* begin *

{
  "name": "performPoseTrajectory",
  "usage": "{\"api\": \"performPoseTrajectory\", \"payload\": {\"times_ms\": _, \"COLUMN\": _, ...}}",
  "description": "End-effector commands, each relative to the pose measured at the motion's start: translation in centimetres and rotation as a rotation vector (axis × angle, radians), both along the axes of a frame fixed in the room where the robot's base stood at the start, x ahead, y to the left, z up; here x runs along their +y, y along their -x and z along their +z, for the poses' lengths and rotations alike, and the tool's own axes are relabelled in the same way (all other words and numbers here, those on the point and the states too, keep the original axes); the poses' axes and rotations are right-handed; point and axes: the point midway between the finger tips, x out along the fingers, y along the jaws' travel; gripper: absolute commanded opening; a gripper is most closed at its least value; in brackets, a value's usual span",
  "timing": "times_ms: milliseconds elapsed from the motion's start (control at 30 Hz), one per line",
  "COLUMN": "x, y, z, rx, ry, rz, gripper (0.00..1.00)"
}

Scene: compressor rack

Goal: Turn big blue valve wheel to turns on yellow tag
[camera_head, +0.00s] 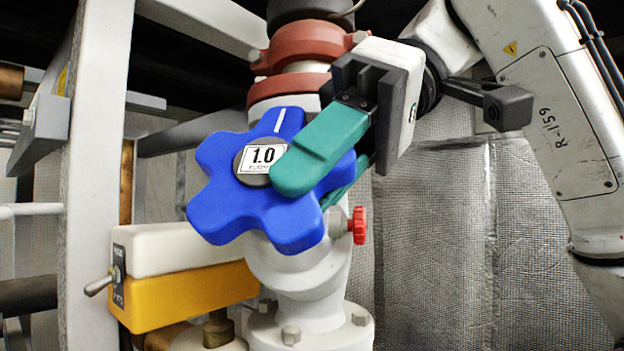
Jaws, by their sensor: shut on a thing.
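The big blue valve wheel (222,205) faces me in the middle of the view, with several rounded lobes. A white mark (279,120) lies on its upper lobe. Its hub label (262,158) is white and reads "1.0", with smaller print that I cannot read. My gripper (315,182) comes in from the upper right. One green finger lies across the front of the wheel, over the right edge of the hub. The other finger is mostly hidden behind the wheel. The jaws are shut on the wheel's right side. I see no readable yellow tag.
A small red knob (358,225) sits just right of the wheel. A white-and-yellow box (190,298) with a toggle switch (98,287) stands at lower left. A grey upright (95,170) is on the left. Pipe with red clamps (310,42) rises behind the wheel.

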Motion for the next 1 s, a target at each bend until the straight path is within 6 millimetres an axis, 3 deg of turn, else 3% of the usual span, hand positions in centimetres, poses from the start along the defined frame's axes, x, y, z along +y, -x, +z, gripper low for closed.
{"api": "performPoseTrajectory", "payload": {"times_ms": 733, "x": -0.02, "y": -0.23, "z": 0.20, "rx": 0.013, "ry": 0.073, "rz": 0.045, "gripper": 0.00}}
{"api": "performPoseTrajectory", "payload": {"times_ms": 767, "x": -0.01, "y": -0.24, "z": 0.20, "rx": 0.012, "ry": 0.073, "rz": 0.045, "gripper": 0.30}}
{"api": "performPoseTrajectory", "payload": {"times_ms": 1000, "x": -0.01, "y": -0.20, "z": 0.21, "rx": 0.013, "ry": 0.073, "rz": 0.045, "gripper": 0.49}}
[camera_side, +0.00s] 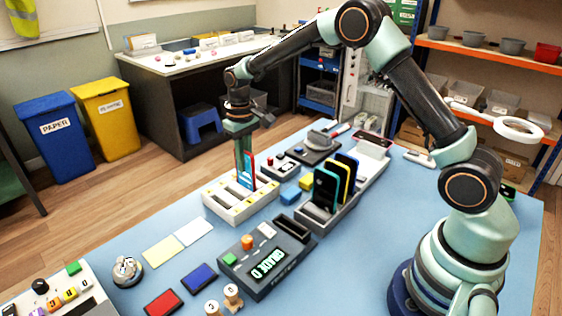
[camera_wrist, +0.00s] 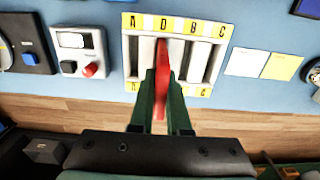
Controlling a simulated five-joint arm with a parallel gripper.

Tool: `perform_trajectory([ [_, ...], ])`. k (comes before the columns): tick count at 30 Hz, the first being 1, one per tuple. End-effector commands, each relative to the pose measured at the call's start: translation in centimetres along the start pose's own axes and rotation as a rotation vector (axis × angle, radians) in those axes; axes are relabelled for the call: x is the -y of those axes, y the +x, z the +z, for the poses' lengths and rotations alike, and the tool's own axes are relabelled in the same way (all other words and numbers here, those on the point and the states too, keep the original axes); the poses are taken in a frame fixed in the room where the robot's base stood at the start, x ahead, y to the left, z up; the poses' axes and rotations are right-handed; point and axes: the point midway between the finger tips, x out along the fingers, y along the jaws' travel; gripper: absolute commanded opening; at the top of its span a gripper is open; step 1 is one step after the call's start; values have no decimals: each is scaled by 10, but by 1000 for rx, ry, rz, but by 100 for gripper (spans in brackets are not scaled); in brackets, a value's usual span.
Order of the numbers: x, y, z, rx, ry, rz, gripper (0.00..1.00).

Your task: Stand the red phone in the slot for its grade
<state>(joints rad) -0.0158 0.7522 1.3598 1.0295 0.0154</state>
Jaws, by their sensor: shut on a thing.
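The red phone (camera_wrist: 162,62) stands upright between the fingers of my gripper (camera_wrist: 163,88), which is shut on it. In the side view the phone (camera_side: 246,176) shows a blue face and a red edge, under my gripper (camera_side: 240,135). The white slot rack (camera_side: 212,195) is right below; in the wrist view the rack (camera_wrist: 127,50) has yellow labels A, D, B, C. The phone lines up with the D slot. Its lower end is at the rack; how deep it sits, I cannot tell. The grading box (camera_side: 262,267) reads GRADE D.
Dark and yellow phones (camera_side: 326,188) stand in a grey holder right of the rack. Small devices (camera_side: 280,168) lie behind it. Yellow and white cards (camera_side: 163,252), a bell (camera_side: 127,271) and red and blue pads lie in front.

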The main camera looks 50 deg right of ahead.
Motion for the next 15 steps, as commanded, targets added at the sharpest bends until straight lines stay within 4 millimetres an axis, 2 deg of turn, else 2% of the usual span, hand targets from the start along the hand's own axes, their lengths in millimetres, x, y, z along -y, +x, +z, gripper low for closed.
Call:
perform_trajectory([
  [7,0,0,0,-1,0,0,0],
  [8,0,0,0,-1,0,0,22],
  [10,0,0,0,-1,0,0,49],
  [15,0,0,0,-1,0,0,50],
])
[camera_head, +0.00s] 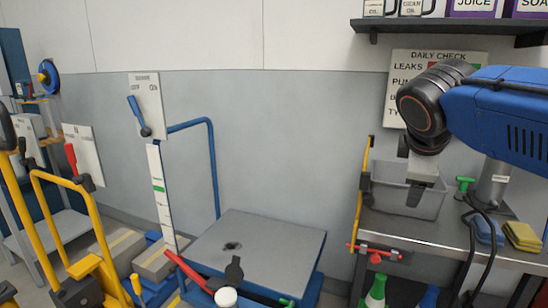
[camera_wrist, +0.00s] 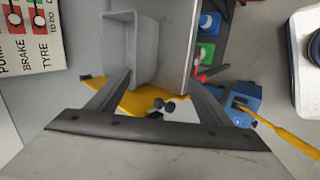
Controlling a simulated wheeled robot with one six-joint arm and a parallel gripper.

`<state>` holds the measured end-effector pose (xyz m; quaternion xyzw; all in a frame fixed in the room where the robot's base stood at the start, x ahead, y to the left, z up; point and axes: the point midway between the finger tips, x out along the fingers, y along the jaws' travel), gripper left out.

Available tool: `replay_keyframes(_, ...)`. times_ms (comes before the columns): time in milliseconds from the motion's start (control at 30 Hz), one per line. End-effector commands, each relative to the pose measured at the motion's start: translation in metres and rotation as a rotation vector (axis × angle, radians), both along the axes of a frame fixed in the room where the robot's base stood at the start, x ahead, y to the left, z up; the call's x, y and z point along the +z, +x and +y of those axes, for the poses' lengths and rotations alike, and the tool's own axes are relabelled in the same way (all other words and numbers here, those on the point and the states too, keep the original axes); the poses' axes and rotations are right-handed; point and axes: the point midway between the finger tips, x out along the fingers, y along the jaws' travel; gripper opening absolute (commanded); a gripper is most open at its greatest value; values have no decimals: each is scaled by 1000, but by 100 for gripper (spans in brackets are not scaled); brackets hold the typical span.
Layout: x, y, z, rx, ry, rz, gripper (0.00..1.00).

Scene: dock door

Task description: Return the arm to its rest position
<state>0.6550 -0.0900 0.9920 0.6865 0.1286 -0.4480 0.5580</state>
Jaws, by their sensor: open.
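My blue arm (camera_head: 500,115) reaches in from the right in the head view, above the metal bench. My gripper (camera_head: 416,192) points down in front of the grey bin and hides part of it. In the wrist view my gripper (camera_wrist: 160,88) shows two fingers spread apart, with nothing held between them. Beyond the fingers I see the grey bin and a yellow part. I cannot tell how far the fingertips are from the bin.
The grey bin (camera_head: 393,190) stands on the bench (camera_head: 410,231), with blue and yellow sponges (camera_head: 521,237) at right. A yellow bar with a red handle (camera_head: 373,251) is at the bench's left end. A shelf (camera_head: 450,26) hangs above. A grey-topped lift table (camera_head: 265,245) stands left.

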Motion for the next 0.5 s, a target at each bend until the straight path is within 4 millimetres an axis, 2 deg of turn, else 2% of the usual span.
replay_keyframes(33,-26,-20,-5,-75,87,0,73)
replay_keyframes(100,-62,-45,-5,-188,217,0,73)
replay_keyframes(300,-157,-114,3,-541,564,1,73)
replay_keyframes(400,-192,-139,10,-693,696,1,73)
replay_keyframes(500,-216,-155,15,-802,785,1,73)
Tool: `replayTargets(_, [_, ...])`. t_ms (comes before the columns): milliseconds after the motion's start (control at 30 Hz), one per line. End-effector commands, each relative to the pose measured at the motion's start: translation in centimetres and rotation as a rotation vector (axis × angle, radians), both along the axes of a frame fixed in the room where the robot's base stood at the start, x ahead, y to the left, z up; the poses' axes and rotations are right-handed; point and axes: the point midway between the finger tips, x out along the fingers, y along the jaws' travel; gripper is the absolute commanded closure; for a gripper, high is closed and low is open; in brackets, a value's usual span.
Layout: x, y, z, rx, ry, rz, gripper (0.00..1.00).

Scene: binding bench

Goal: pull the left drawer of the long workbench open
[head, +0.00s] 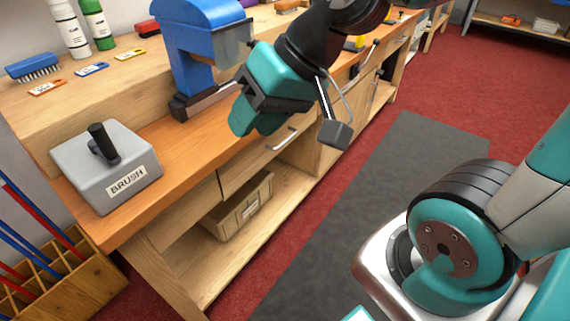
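The long workbench (185,135) runs from the lower left to the upper right, with an orange-brown wooden top. Its left drawer (238,172) has a pale wood front below the top edge and looks shut, flush with the frame. The drawer's silver bar handle (283,139) shows just below my gripper. My gripper (245,122), teal and black, hangs in front of the bench's front edge, up and left of the handle in the picture. It looks apart from the handle. Its fingertips are not clearly visible, so I cannot tell whether it is open.
A grey box marked BRUSH (107,168) stands on the bench's left end. A blue press (195,50) stands behind my gripper. A wooden crate (238,208) sits on the lower shelf. A rack (62,280) stands lower left.

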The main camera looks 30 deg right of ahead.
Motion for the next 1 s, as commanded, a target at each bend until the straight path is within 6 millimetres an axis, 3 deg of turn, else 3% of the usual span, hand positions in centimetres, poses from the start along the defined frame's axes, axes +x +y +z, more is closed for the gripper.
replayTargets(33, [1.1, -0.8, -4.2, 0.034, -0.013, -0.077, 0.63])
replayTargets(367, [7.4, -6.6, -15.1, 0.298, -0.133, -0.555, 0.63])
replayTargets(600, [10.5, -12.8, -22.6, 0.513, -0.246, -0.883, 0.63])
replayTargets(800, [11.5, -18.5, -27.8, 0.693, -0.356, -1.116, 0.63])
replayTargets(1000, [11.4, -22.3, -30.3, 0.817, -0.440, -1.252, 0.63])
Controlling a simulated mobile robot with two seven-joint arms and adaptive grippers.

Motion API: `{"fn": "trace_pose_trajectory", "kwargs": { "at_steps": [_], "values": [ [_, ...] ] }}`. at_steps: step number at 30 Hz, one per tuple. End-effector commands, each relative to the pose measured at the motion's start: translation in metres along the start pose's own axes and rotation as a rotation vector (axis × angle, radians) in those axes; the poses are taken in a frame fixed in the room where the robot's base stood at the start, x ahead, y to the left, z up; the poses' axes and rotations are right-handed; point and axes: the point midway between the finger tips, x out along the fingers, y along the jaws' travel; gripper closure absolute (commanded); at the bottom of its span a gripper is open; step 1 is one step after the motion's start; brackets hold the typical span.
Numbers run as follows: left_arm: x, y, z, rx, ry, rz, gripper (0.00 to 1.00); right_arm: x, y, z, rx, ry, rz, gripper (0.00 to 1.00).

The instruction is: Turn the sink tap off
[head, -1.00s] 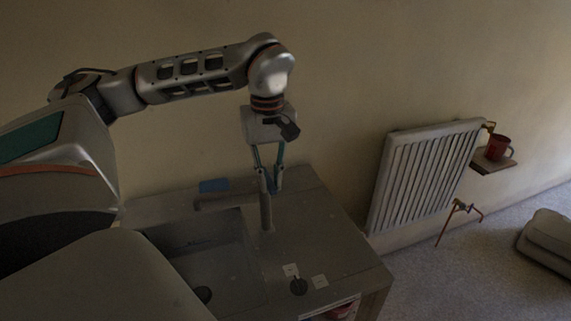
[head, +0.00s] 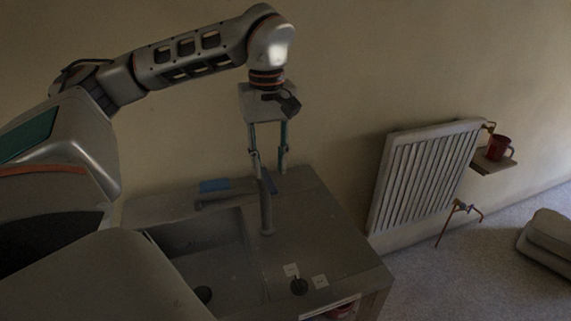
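The grey sink tap (head: 267,215) stands upright on the counter at the right of the sink basin (head: 200,255). Its spout (head: 225,195) points left over the basin's back edge. A narrow dark bluish piece (head: 271,184) shows at the tap's top, perhaps its lever; its position is hard to read in the dim light. My left gripper (head: 270,170) points down just above and around the tap's top, with its fingers spread and nothing between them that I can see held. Whether a finger touches the tap I cannot tell. My right gripper is out of view.
A blue block (head: 214,185) lies behind the spout. A white radiator (head: 425,175) and a shelf (head: 494,165) with a red mug (head: 499,148) are to the right.

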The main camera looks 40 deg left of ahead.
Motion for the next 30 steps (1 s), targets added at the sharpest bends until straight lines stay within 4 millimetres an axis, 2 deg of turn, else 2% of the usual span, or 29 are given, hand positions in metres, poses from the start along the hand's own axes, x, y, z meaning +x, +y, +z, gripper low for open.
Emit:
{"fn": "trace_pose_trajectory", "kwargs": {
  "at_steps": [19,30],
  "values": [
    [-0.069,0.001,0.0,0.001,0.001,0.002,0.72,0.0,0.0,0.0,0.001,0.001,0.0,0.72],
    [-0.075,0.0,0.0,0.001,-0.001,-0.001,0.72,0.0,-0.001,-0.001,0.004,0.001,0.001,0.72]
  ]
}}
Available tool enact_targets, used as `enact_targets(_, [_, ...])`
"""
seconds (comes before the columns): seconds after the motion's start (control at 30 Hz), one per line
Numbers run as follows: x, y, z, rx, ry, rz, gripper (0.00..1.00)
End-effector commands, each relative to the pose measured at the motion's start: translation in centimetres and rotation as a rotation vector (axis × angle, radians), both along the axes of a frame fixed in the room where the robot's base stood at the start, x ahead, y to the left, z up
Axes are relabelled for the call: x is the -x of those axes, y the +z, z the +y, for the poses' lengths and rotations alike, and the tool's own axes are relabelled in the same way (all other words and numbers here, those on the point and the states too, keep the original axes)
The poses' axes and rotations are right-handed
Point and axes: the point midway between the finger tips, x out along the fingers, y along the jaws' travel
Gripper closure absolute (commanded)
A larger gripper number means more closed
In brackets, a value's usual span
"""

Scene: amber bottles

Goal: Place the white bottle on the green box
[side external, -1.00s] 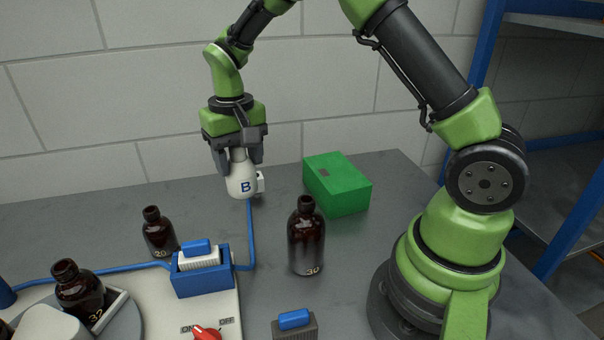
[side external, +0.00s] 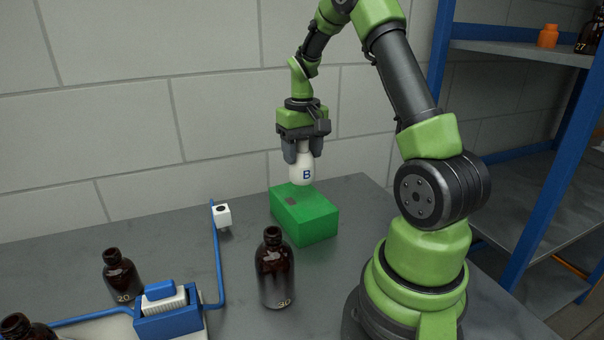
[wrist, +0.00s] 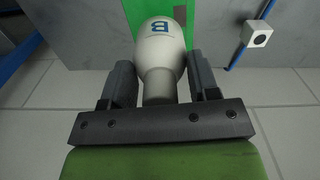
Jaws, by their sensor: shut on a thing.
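The white bottle (side external: 303,171), marked with a blue B, is upright in my gripper (side external: 303,152), which is shut on its neck. The green box (side external: 305,215) stands on the grey table near the wall, with a small dark patch on its top. In the side view the bottle is over the box's back part; whether its base touches the box top, I cannot tell. In the wrist view the bottle (wrist: 160,48) is between the fingers (wrist: 161,85), with the green box (wrist: 186,12) behind it.
A brown bottle (side external: 275,270) marked 30 stands in front of the box. Another brown bottle (side external: 121,278) marked 20 stands left, near a blue holder (side external: 168,315). A small white fixture (side external: 222,216) with a blue cable is left of the box. A shelf (side external: 530,50) stands at right.

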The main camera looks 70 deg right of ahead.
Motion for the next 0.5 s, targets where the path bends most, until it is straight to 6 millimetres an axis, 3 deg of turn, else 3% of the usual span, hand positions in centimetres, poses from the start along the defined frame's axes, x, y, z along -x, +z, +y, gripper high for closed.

* end *

• _GIVEN PROBLEM_: Look above for the line with "Goal: Place the white bottle on the green box" and the line with "[wrist, +0.00s]"; set down those two lines and all lines between them exactly, without pictures and without anything else.

• _REPLY_:
Goal: Place the white bottle on the green box
[side external, -1.00s] 
[side external, +0.00s] 
[wrist, +0.00s] 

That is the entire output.